-- WHAT TO DO --
Set the listing down again in full, word for word, with the pictures left out.
-- start of SUPPLIED INFORMATION --
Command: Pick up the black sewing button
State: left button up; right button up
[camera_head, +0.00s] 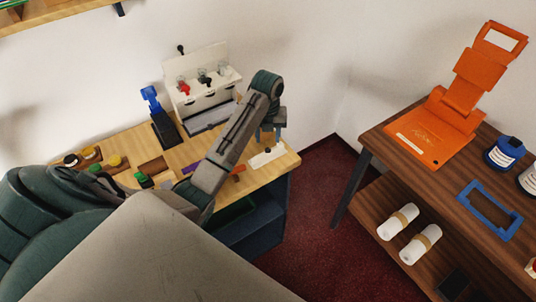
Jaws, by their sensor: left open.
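A small dark spot (268,149) shows at the white strip (262,160) near the right end of the light wood counter (285,160). It may be the black sewing button, but it is too small to be sure. My left arm crosses the counter from the lower left, and my left gripper (271,132) points down just above this spot. The gripper is open, and I see nothing held between its fingers. I cannot tell whether the fingertips touch anything. My right gripper is out of view.
A white stand with small jars (205,78) and a blue device on a black base (163,128) stand at the counter's back. Round items on wooden trays (152,166) lie left. A brown table (400,170) with an orange folding stand (432,133) is at right, across red floor.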

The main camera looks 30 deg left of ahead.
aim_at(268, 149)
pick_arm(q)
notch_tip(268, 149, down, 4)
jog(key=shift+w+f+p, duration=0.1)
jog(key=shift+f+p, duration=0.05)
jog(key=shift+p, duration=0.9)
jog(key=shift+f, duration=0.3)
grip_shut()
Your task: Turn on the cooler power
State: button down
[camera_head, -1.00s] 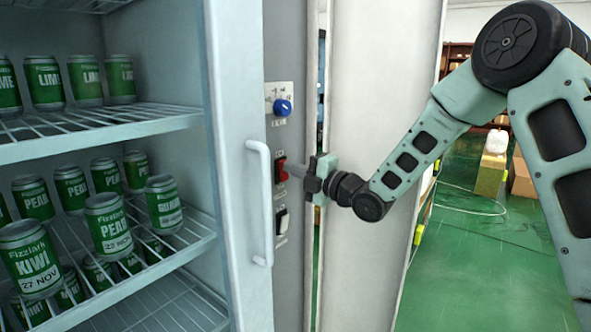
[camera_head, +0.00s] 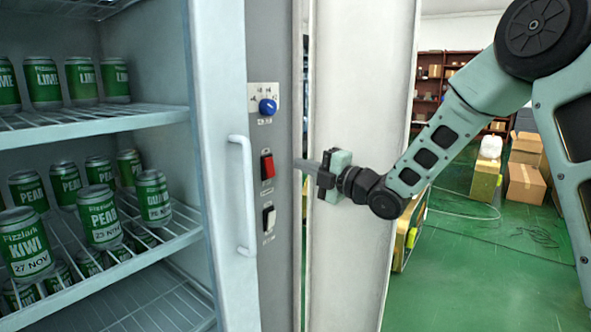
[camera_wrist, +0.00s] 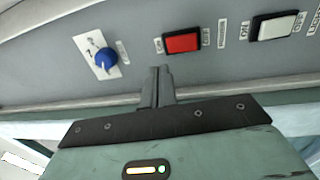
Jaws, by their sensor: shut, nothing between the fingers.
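The cooler (camera_head: 215,90) stands at the left, with a grey control strip beside its door handle (camera_head: 243,190). On the strip are a blue knob (camera_head: 267,107) at the top, a red rocker switch (camera_head: 267,167) in the middle and a white rocker switch (camera_head: 269,218) below. The wrist view shows the blue knob (camera_wrist: 105,58), the red switch (camera_wrist: 182,43) and the white switch (camera_wrist: 277,26) in a row. My gripper (camera_head: 300,163) is shut and empty, a little to the right of the red switch and apart from it. It also shows in the wrist view (camera_wrist: 160,72).
Green cans (camera_head: 100,215) stand on the cooler's wire shelves. A pale upright panel (camera_head: 355,90) stands right behind my gripper. Cardboard boxes (camera_head: 525,182), a shelf and a cable lie farther back on the open green floor.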

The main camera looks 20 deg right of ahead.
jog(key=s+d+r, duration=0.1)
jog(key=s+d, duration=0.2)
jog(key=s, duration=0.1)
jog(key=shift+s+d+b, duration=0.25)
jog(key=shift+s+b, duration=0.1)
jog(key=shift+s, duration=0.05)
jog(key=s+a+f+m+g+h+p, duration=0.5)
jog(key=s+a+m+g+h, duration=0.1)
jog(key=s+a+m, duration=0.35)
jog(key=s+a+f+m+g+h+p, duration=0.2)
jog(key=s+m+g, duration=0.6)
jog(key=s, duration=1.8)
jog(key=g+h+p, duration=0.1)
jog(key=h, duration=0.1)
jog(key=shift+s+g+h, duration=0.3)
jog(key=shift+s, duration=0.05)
-- end of SUPPLIED INFORMATION --
-- THE RESULT --
Command: Pick up the black sewing button
State: left button up; right button up
[camera_head, +0.00s] 
Jaws, by their sensor: left open.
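A small dark spot (268,149) shows at the white strip (262,160) near the right end of the light wood counter (285,160). It may be the black sewing button, but it is too small to be sure. My left arm crosses the counter from the lower left, and my left gripper (271,132) points down just above this spot. The gripper is open, and I see nothing held between its fingers. I cannot tell whether the fingertips touch anything. My right gripper is out of view.
A white stand with small jars (205,78) and a blue device on a black base (163,128) stand at the counter's back. Round items on wooden trays (152,166) lie left. A brown table (400,170) with an orange folding stand (432,133) is at right, across red floor.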

The main camera looks 30 deg left of ahead.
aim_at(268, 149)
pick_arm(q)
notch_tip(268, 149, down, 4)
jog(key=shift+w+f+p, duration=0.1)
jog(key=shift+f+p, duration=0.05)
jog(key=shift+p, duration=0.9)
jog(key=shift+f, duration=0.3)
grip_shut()
Your task: Turn on the cooler power
State: button down
[camera_head, -1.00s] 
[camera_head, +0.00s] 
[camera_wrist, +0.00s] 
Jaws, by their sensor: shut, nothing between the fingers.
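The cooler (camera_head: 215,90) stands at the left, with a grey control strip beside its door handle (camera_head: 243,190). On the strip are a blue knob (camera_head: 267,107) at the top, a red rocker switch (camera_head: 267,167) in the middle and a white rocker switch (camera_head: 269,218) below. The wrist view shows the blue knob (camera_wrist: 105,58), the red switch (camera_wrist: 182,43) and the white switch (camera_wrist: 277,26) in a row. My gripper (camera_head: 300,163) is shut and empty, a little to the right of the red switch and apart from it. It also shows in the wrist view (camera_wrist: 160,72).
Green cans (camera_head: 100,215) stand on the cooler's wire shelves. A pale upright panel (camera_head: 355,90) stands right behind my gripper. Cardboard boxes (camera_head: 525,182), a shelf and a cable lie farther back on the open green floor.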

The main camera looks 20 deg right of ahead.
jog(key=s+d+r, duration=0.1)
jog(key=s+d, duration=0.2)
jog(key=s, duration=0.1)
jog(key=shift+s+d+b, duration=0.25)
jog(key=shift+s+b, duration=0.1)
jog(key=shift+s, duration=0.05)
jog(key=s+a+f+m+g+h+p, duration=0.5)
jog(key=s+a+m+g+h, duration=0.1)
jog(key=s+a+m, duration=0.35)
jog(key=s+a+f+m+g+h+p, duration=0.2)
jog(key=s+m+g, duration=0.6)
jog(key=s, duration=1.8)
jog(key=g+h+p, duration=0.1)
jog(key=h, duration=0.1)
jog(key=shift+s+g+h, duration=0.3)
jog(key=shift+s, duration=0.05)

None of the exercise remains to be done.